## START
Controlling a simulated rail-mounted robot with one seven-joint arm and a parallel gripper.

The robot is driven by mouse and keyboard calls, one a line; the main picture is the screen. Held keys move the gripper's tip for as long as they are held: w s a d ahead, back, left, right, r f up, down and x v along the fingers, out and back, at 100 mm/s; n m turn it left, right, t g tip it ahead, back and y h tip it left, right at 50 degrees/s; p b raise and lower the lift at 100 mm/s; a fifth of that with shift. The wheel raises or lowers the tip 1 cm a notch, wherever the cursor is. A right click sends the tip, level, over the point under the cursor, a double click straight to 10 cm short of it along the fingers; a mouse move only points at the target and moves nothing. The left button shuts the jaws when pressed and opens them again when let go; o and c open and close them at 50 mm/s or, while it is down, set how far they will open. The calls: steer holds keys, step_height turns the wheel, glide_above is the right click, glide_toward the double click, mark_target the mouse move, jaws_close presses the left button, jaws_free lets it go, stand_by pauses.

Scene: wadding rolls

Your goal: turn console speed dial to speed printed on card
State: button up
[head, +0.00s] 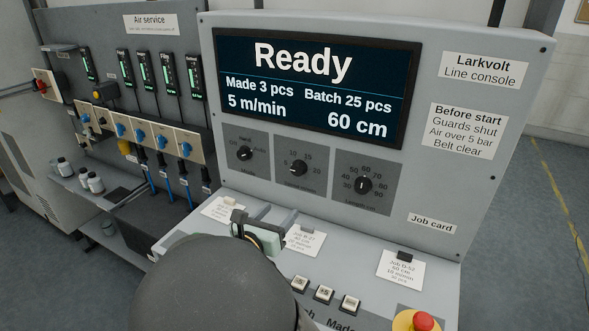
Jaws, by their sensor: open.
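The speed dial (299,168) is the middle of three black knobs on the console, with marks 5, 10 and 15 around it. Its pointer looks turned to the lower left, near 5, and the screen (310,82) reads 5 m/min. A job card (401,270) stands at the right of the sloped panel under the "Job card" label; its small print seems to include 60 cm and 15 m/min but is blurred. My gripper (258,233) is open over the panel, below the dials and apart from them. My arm hides part of the panel's left.
The mode dial (244,153) and length dial (363,185) flank the speed dial closely. Two other cards (222,209) (304,240) lie left on the panel. Push buttons (325,294) and a red stop button (423,321) sit at the front. An air-service board (120,60) stands left.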

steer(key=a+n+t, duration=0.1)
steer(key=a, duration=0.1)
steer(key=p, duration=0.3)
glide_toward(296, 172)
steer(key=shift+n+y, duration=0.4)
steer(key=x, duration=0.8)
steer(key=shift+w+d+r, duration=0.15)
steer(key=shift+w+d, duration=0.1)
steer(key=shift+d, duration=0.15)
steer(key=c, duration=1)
## END
Pictures are not part of the copy; reproduce exactly and only the lines from the line containing "Your goal: turn" through the end of the listing.

▶ [TASK OUTPUT]
Your goal: turn console speed dial to speed printed on card
State: button up
[head, +0.00s] 
Jaws, by their sensor: open.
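The speed dial (299,168) is the middle of three black knobs on the console, with marks 5, 10 and 15 around it. Its pointer looks turned to the lower left, near 5, and the screen (310,82) reads 5 m/min. A job card (401,270) stands at the right of the sloped panel under the "Job card" label; its small print seems to include 60 cm and 15 m/min but is blurred. My gripper (258,233) is open over the panel, below the dials and apart from them. My arm hides part of the panel's left.
The mode dial (244,153) and length dial (363,185) flank the speed dial closely. Two other cards (222,209) (304,240) lie left on the panel. Push buttons (325,294) and a red stop button (423,321) sit at the front. An air-service board (120,60) stands left.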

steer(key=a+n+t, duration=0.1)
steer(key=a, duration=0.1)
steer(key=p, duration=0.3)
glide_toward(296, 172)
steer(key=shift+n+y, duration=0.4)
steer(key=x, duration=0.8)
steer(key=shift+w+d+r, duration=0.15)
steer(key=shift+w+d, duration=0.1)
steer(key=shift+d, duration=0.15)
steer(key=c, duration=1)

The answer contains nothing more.